--- start Material to process ---

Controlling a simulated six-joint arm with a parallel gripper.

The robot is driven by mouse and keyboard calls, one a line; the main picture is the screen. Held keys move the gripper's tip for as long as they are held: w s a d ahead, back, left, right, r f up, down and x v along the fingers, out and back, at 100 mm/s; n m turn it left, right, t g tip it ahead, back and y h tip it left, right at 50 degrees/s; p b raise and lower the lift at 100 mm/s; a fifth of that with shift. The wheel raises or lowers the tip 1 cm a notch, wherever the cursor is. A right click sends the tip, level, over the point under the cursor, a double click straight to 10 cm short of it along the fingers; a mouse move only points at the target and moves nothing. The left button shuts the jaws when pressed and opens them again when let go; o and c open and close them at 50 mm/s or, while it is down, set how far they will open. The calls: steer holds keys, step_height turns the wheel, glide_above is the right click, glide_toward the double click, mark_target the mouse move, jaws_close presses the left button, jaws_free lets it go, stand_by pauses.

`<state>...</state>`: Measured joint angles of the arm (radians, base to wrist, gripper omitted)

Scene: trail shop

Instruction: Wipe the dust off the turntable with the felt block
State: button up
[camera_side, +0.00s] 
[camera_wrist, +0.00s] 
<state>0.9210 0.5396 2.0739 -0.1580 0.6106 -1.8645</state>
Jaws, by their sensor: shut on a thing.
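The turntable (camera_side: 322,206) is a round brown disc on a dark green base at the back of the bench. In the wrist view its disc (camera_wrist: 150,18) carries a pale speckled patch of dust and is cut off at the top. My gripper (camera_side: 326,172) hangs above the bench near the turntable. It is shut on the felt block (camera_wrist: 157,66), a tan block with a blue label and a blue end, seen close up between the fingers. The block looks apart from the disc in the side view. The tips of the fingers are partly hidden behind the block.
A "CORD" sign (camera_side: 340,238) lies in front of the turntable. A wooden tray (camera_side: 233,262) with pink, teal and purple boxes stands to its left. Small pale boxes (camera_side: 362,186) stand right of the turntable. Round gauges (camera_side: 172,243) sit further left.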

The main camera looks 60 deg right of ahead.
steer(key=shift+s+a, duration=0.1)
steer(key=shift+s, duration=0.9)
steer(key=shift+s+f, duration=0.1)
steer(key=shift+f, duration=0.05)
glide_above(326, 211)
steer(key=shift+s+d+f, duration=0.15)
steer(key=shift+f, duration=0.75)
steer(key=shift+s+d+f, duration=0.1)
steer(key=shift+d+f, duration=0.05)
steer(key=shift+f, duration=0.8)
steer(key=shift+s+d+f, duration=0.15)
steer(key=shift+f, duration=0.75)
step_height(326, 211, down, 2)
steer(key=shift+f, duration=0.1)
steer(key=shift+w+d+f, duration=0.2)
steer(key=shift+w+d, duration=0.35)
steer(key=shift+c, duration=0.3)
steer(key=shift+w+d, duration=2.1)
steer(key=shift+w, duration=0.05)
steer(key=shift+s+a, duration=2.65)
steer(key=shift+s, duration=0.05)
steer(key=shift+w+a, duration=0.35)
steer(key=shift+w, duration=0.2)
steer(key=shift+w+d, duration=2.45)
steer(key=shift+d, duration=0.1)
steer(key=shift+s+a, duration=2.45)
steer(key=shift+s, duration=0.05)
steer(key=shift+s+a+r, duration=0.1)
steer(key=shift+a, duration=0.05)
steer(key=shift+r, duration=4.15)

--- end Material to process ---
--- start Material to process ---

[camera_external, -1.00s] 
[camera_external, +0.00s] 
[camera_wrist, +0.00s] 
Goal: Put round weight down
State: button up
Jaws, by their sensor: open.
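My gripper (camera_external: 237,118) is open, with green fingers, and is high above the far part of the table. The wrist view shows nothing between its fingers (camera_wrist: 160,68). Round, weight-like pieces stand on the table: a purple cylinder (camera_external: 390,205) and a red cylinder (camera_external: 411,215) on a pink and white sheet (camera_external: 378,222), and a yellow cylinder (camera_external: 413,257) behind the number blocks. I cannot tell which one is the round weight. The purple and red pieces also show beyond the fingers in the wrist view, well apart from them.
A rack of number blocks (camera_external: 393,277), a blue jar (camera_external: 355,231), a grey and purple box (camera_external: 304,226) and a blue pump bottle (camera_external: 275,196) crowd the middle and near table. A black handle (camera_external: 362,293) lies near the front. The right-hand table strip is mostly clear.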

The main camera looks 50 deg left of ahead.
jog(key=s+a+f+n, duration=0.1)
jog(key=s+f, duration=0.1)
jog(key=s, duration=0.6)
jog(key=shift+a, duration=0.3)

--- end Material to process ---

→ **Do this**:
Copy each line of the records that contains the word "joint".

→ **Reply to the exercise**:
Controlling a simulated six-joint arm with a parallel gripper.
`<state>...</state>`: Measured joint angles of the arm (radians, base to wrist, gripper omitted)

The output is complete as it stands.